KRAMAN. This word signifies in Javanese an impostor, pretending to some
great secular or spiritual mission, or both united. The simplicity and credulity of
the Javanese has, in all known periods of their history, rendered them peculiarly
amenable to the impostures of persons of this description, and there are many
examples of formidable and obstinate rebellions produced by them, such as that of
Surapati, a Balinese slave, which lasted nine years; of Mangkubume, which lasted
fifteen, and ended by splitting the kingdom of Mataram into two principalities, the
rebel being rewarded with one of them; and, lastly, the rebellion of Dipa Nagara,
whicb, after lasting four years, was brought to a conclusion only in 1830, by the
cession of four provinces to the Netherland government, with an expenditure of,
probably, not less than a million sterling.
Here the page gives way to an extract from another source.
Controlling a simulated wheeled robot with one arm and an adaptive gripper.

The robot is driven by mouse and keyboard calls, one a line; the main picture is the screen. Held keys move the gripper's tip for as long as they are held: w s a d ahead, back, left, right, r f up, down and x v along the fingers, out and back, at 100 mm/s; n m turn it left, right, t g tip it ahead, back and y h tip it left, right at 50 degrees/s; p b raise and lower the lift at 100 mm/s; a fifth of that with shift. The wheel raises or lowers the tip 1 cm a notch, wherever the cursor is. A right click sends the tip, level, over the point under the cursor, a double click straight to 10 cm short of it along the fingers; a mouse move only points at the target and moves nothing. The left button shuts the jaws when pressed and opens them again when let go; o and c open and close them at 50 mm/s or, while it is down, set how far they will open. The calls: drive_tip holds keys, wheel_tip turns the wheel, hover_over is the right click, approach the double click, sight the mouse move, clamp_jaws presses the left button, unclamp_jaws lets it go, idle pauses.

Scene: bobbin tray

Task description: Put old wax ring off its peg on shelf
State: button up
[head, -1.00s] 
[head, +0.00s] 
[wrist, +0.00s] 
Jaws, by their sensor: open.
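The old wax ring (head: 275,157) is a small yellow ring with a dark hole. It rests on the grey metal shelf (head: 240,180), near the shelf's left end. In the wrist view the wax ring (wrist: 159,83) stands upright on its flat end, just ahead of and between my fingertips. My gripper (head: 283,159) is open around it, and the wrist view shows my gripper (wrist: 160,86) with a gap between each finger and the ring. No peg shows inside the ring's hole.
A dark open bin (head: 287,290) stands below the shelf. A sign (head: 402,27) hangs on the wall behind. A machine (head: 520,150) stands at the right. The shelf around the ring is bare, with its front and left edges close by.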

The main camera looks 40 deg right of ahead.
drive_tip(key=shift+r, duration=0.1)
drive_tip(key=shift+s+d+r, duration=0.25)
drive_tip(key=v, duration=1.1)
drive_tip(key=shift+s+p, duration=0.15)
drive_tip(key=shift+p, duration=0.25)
The maladministration of a province, for
any continued length of time, is pretty sure to give birth to such impostors, who,
however, after an oriental fashion, are reckoned a kind of patriots.
KRAWANG. A province of Java in the country of the Sundas, and on the northern
coast of the island. It is generally an alluvial tract, with many small streams, and one
considerable river, the Chaitarum (indigo or blue river), which disembogues into the
eastern side of the bay of Batavia. The area of Krawang is 1538 square miles, and
its population in 1850 was 125,112, which, therefore, gives little more than 81
inhabitants to the square mile, or. not above one-ninth part of the density of some
of the proper Javanese provinces of the central and eastern portions of the island. By
enumeration the number of horses in this province were computed at 5000, and that
of its homed cattle 36,000.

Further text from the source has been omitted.